Hakimzadeh was arrested a full two years after his crimes were committed, but how many others who despoil public collections have escaped detection ---their vandalism undiscovered ? The purloining of single leaves is easy enough to do in UK research libraries, mainly because the checking on exit is inadequate and also because white paper and other documents are allowed into the research areas. At the HRHRC in Austin only yellow paper is permitted and researchers are also obliged to deposit all their own documents in a locker before entering the research area. Hence thefts are exceptionally rare. Why UK libraries don’t follow suit is beyond me. Dimness, complacency, shortage of resources. Take your pick.
But there some beacons of light. At Manchester’s John Rylands Library and the BBC Written Archives in Caversham, before a collection is brought to a researcher an archivist will have listed exactly what items are contained in a seemingly ‘ loose ‘ collection of documents .And when that collection is returned the archivist compares what ought to be there with what is returned. And woe betide anyone who removes the most modest of documents from a file. They know where you live !
And if single leaves can disappear from printed books where at least rudimentary surveillance exists, how easy can it be for the ingenious and brazen thief to escape detection in the average antiquarian bookshop ? How is it that so few booksellers can apparently afford to install a magic beam or even a modest closed circuit camera system ? These would pay for themselves over a short period and presumably bring down the cost of insurance—presuming booksellers bother to get cover. In response most booksellers contend that stringent security measures undermine the pleasant relationships they need to retain with their customers—and thieves, of course, take advantage of this.

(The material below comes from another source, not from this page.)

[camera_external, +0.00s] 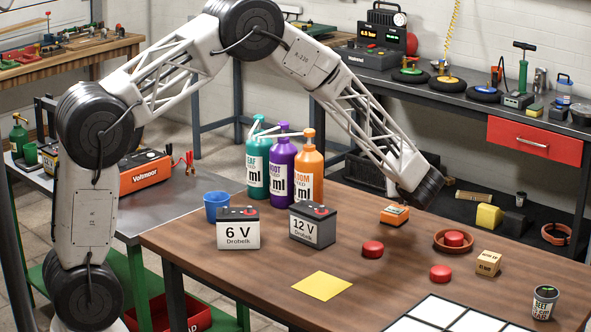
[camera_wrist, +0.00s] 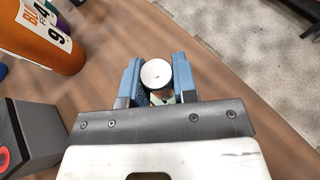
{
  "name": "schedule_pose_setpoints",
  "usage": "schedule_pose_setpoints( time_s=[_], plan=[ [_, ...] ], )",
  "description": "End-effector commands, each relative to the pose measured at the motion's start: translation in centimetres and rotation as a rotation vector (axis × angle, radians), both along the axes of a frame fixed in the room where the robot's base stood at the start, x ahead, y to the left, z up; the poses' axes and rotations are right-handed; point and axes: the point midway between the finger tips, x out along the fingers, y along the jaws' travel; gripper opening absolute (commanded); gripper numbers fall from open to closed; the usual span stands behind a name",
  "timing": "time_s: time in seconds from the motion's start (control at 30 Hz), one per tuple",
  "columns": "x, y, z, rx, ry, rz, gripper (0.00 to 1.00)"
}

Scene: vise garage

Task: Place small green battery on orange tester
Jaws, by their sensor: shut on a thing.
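My gripper (camera_wrist: 157,80) has its two blue fingers shut around a small upright cylinder, the small battery (camera_wrist: 156,73). Its round silver-white end faces the wrist camera. A hint of green shows below it; most of its side is hidden. In the external view my black wrist end hangs over the far right part of the table, and the fingers and battery cannot be made out. A small orange box-like device, seemingly the tester (camera_external: 394,214), sits on the table just below and left of my wrist end.
The orange bottle (camera_external: 309,172) stands with purple and teal bottles at the table's back. The 12 V battery (camera_external: 312,225) and 6 V battery (camera_external: 238,228) are left. Red discs (camera_external: 373,249), a saucer (camera_external: 438,243) and a small box (camera_external: 488,263) lie nearby.

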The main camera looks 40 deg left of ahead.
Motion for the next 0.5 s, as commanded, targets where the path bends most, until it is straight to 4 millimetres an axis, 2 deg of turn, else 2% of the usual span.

However, it’s good to know that some thieves are caught in flagrante. I like that reaction by the late Peter Jolliffe of Ulysses Bookshop, who when he caught a regular customer red handed shouted at him ‘Stop stealing my books !’. Upon which that thief burst into tears, fled the premises and was never seen again in that particular shop. On another occasion the unworldly bookseller only discovered that his copies of Virginia Woolf’s On Being Ill and Golding’s Lord of the Flies ( worth a total of £4,000) had been stolen when he checked the shelf where he had last seen the books. The problem seems to be that certain clothing is ideal for hiding books in, and that books and newspapers are good places too. How easy it is to conceal a copy of A Quinzaine for this Yule** in a folded Daily Telegraph , Times or Guardian? It seems to me that booksellers could learn a lot from the HRHRC and its Yellow Paper Principle. All customers should remove overcoats ( Bob Cohen, who stole regularly from the Birmingham and Midland Institute, was a book-in-overcoat specialist ) when they enter the shop and request that if they are carrying books, newspapers and suchlike, that they leave these behind too. After all, bags are invariably barred from basements. Are these simple precautions beyond most booksellers ? Would most customers be offender by such requests? I don’t think so.
Thanks Robin. Sleeping in a cot in a kitchen with 90 tons of books? That's nothing! I have seen such severe bibliomania that the person could no longer reach his own kitchen for books and had to subsist on takeouts. Talking of stealing plates from libraries I was reminded of the scene in Polanski's 'Chinatown' where the Jack Nicholson character steals a page from a book in a public library covering the noise with a cough. It's Chinatown!
I attended an official auction of a book thief's library thefts about 10 years ago in Suffolk and bought a few modest lots. He seemed to have stolen from libraries in the Northampton area and was currently banged up. The trouble was that this 'tealeaf' (sometimes 'booster') had trimmed and treated all the books to remove ex library evidence and they were hence unsightly, also he had poorish taste in literature. It seems that you don't get great minds going in to this field of crime. Curiously it was the last time I saw Charles Traylen. He must have been in his 90s and was wheeled in to view this sorry lot. I remember him laughing at the stuff. Oddly enough this was the man who practically invented the modern cult for collecting plate books...
** Ezra Pound's second book (1908) which would probably now retail at $20,000 especially the Pollock and Co., edition.